● **To be done**
Emit a verbatim copy of the lines below from the line with "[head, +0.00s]" through the line with "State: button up", excluding pictures and everything outside that range.

● **Information supplied**

::::::::

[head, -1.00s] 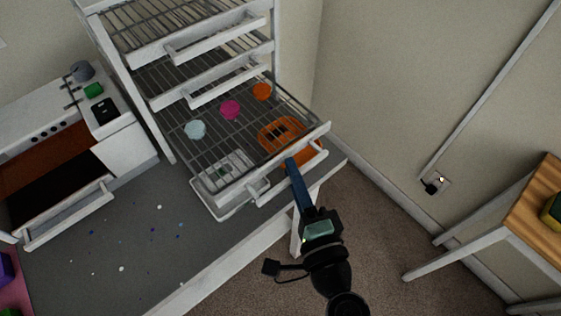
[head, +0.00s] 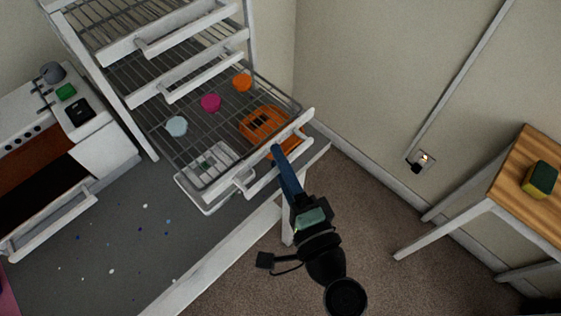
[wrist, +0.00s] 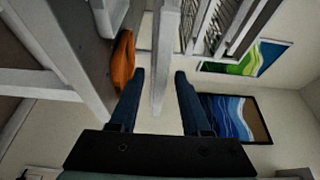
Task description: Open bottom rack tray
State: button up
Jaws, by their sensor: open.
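The bottom rack tray (head: 205,135) is a wire tray with a white front bar and handle (head: 262,172). It stands well out from the white rack, further than the trays above it. Light blue (head: 176,126), pink (head: 211,103) and orange (head: 242,83) small pieces show on its wires. My gripper (head: 276,150) is at the right part of the tray's front. In the wrist view my gripper (wrist: 160,74) is open, and a white bar (wrist: 164,65) shows between its two blue fingers. I cannot tell whether they touch it.
An orange slotted item (head: 265,124) and a white slotted tray (head: 180,183) show at the extended tray, partly behind its wires and front. A toy stove (head: 100,150) stands left. A wooden table (head: 515,190) with a sponge (head: 540,178) stands right. Carpet is clear between.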

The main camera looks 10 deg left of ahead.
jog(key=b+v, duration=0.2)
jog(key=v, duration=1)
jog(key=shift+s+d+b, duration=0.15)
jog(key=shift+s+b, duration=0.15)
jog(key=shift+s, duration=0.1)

::::::::

● **Correct response**
[head, +0.00s] 
[wrist, +0.00s] 
Task description: Open bottom rack tray
State: button up

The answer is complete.